W czwartek do treningów wracają piłkarze Motoru Lublin. Działacze pracują nad wzmocnieniem składu. Na celowniku żółto-biało-niebieskich znajdują się chociażby: Kamil Oziemczuk (Avia Świdnik) i Krystian Wójcik (Legionovia Legionowo)
Wiadomo, że w kolejnym sezonie drużynę poprowadzi Tomasz Złomańczuk. W sztabie szkoleniowym nie będzie żadnych zmian. Roszady na pewno będą za to w kadrze zespołu. Na razie po wypożyczeniu do Górnika Łęczna wrócił Paweł Socha. W klubie z ekstraklasy będzie jednak walczył o miejsce na ławce rezerwowych. Oprócz niego zielono-czarni między słupkami mają jeszcze Sergiusza Prusaka i pozyskanego z drugoligowej Kotwicy Kołobrzeg Wojciecha Małeckiego.
– Nie wykluczamy, że Paweł jeszcze do nas wróci. Wszystko będzie zależało od niego. Na razie trenuje z Górnikiem i walczy o pozostanie w drużynie – wyjaśnia prezes Waldemar Leszcz. W środę ze zgrupowania ekipy z Łęcznej ma wrócić także Aleksander Komor, w poprzednim sezonie podstawowy stoper Motoru. Zawodnik wystąpił już w zespole trenera Andrzeja Rybarskiego w sparingu ze Stalą Mielec. – Aleksander Komor także trenował z Górnikiem, ale jego transfer nie jest przesądzony, czekamy na rozwój wydarzeń – dodaje szef ekipy z Lublina.
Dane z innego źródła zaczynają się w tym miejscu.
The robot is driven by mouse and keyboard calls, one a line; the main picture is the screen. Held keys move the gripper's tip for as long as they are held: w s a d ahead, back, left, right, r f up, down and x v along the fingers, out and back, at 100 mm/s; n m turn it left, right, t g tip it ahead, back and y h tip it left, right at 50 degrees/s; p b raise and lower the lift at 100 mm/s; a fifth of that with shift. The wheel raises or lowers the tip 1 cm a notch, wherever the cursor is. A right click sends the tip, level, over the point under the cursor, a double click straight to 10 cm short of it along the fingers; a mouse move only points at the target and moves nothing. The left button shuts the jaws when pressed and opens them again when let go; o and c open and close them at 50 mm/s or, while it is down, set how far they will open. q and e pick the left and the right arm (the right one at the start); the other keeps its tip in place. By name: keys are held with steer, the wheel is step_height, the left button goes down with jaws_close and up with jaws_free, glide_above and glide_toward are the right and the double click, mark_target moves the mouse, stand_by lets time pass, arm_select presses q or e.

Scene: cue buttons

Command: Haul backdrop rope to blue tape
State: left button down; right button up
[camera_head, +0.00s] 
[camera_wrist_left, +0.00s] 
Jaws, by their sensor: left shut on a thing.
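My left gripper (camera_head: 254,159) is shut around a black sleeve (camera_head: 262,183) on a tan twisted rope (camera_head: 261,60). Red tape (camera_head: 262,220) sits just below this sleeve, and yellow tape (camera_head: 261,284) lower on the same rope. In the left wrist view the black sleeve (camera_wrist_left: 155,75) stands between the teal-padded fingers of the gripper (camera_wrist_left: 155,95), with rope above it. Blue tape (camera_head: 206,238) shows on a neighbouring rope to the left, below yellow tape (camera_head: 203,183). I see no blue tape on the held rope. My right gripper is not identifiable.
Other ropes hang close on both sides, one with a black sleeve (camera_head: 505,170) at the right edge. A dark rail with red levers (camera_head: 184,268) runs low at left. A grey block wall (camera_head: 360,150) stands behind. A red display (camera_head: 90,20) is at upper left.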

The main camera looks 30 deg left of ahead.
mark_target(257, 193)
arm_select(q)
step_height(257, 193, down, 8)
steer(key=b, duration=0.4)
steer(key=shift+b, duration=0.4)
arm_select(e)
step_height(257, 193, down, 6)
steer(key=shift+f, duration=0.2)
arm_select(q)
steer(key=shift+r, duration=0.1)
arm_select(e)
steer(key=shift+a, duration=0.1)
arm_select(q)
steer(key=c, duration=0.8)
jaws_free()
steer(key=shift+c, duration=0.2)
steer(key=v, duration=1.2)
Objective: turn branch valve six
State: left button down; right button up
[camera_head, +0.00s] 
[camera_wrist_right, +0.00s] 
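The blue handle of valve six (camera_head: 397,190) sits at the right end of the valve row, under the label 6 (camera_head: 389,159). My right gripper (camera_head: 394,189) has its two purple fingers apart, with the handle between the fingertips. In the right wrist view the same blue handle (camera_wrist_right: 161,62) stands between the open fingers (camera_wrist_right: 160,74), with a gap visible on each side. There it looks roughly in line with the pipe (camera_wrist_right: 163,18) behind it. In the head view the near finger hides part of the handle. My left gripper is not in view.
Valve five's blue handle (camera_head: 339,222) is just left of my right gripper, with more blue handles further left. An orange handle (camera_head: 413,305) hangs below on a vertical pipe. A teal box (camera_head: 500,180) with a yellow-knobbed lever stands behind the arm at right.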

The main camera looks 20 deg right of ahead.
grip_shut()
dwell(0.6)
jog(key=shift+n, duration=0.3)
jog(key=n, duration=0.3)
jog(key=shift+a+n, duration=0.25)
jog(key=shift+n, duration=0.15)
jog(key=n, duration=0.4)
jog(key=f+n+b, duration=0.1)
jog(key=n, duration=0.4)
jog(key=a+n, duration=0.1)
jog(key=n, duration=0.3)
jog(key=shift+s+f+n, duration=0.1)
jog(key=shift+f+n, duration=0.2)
Nad ofertami żółto-biało-niebieskich zastanawiają się Kamil Oziemczuk i Krystian Wójcik. Obaj w przeszłości zakładali już koszulkę Motoru. Popularny „Oziem” ma za sobą świetną rundę w barwach Avii i nie narzeka na brak propozycji. Wójcik w sezonie 2013/2014 był czołową postacią drugoligowej Pogoni Siedlce. Strzelił wówczas aż 10 goli. Niestety po awansie stracił miejsce w składzie i rundę wiosenną ostatnich rozgrywek spędził w drugoligowej Legionovii.
Wcześniej lublinianie interesowali się: Piotrem Zmorzyńskim (Orlęta Radzyń Podlaski), Damianem Koczonem (Siarka Tarnobrzeg) i Piotrem Prędotą (Stal Rzeszów). Dwóch ostatnich jeszcze w zimie znajdowało się na celowniku Motoru. Ich kluby nie chciały jednak słyszeć o transferach.
W lecie także nie należy spodziewać się powrotu któregoś z graczy. – Nie było kontaktu ze strony Motoru. W tej sytuacji raczej podpiszę nową umowę w Tarnobrzegu – mówi Koczon. Tak samo wygląda sytuacja „Pietii”. – Nie ma zupełnie żadnego tematu, jeżeli chodzi o mój powrót. Będę mieszkał w Lublinie, ale grał w Rzeszowie. Tak to się najprawdopodobniej skończy – wyjaśnia Piotr Prędota. Dodaje także, że liga w tym roku będzie niezwykle ciekawa. – My, Motor, KSZO, Garbarnia Kraków. Naprawdę będzie kilka ciekawych drużyn. Nasza trzecia liga będzie zdecydowanie trudniejsza, ale nagroda też wydaje się lepsza, bo ktoś wywalczy bezpośredni awans.
W czwartek treningi z resztą zespołu ma już rozpocząć kontuzjowany na wiosnę Michał Paluch. Paweł Myśliwiecki nadal przechodzi jednak rehabilitację.